Task requirements:
From the entries below, copy every line where the string "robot" appears.

[Records excerpted from a collection]
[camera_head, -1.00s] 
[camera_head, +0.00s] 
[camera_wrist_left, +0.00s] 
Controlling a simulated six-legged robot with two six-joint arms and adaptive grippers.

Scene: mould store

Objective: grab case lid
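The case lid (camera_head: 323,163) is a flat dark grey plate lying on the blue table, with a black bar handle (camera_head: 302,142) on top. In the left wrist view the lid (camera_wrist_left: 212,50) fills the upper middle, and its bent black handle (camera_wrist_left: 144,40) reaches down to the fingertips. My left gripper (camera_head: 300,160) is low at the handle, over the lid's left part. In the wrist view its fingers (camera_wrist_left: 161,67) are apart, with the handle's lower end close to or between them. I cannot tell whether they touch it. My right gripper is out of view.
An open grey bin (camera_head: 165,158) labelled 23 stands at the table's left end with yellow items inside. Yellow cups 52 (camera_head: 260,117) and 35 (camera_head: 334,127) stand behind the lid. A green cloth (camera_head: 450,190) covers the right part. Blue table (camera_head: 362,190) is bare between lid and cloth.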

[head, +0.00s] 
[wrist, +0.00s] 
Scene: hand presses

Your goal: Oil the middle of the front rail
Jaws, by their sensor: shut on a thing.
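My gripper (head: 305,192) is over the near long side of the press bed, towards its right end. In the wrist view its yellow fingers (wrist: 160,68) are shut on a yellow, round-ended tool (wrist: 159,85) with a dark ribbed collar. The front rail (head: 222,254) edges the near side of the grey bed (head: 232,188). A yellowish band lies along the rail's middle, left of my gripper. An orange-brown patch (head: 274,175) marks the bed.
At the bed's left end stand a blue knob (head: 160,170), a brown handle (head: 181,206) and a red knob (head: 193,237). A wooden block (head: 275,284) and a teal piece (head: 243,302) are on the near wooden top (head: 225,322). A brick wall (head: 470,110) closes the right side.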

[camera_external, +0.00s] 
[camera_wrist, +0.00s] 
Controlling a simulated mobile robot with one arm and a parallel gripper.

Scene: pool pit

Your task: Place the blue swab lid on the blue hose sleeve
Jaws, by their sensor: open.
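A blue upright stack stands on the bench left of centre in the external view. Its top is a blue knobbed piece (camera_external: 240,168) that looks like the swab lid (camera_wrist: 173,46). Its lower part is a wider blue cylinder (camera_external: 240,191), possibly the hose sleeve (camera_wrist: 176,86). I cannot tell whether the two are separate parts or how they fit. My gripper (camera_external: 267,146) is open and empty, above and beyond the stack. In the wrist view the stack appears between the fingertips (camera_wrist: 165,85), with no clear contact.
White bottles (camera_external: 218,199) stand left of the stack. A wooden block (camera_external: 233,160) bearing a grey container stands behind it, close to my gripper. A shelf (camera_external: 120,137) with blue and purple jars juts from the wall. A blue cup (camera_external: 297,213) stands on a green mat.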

---

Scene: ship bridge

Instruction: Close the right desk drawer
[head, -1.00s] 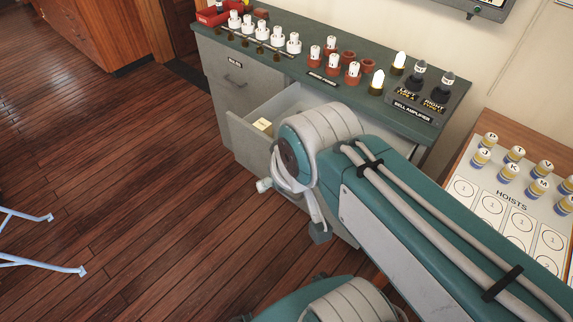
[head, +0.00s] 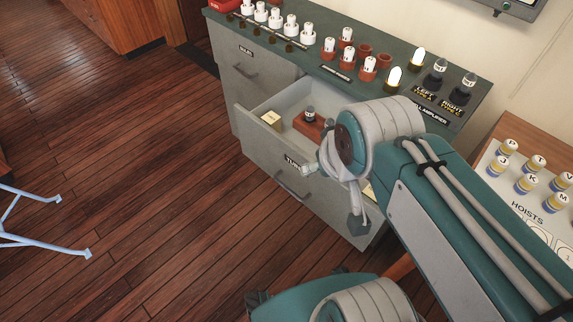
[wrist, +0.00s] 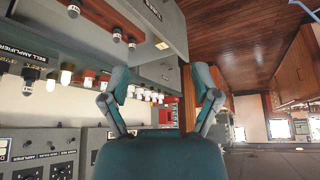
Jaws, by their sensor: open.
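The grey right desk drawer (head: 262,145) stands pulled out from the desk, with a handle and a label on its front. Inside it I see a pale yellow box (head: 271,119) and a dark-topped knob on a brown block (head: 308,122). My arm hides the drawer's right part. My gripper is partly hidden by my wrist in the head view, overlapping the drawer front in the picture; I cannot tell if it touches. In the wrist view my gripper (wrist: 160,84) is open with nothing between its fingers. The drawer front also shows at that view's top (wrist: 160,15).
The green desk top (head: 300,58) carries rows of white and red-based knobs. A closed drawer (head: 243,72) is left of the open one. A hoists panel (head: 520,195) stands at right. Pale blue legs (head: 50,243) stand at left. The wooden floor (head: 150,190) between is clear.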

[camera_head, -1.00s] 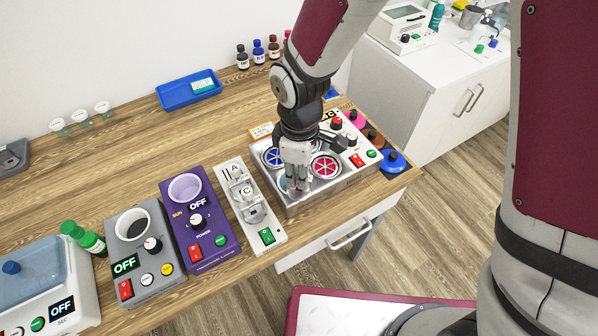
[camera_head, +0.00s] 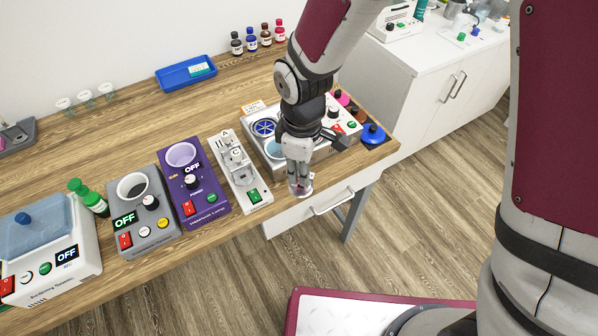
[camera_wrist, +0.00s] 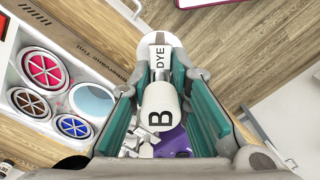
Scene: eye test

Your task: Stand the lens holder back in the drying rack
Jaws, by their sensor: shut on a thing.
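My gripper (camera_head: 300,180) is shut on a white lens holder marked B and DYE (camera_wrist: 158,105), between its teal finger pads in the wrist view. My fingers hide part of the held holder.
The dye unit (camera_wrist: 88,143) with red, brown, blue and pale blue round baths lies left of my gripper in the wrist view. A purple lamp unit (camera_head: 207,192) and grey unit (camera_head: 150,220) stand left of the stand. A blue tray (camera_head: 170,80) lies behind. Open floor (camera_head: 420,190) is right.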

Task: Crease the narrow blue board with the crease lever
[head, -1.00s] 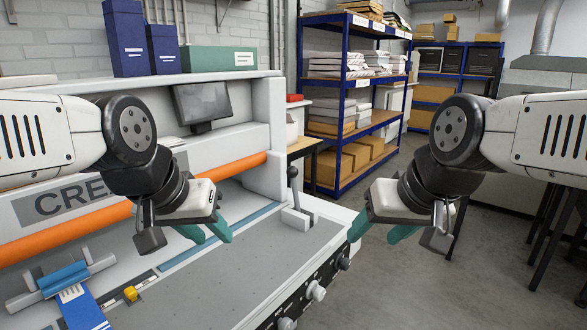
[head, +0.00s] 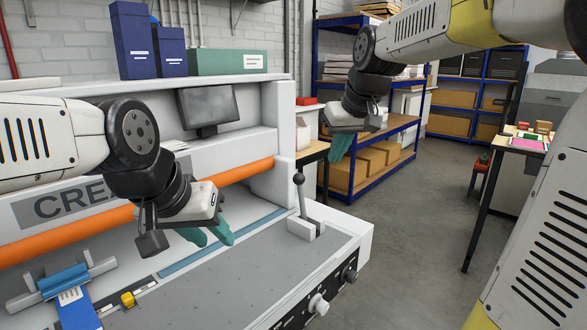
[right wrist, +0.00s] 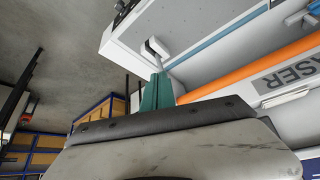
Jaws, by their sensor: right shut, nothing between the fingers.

Exercise solution:
Controlling a simulated six-legged robot with two six-joint arms and adaptive grippers.
Controlling a simulated mobile robot with one arm and a parallel gripper.

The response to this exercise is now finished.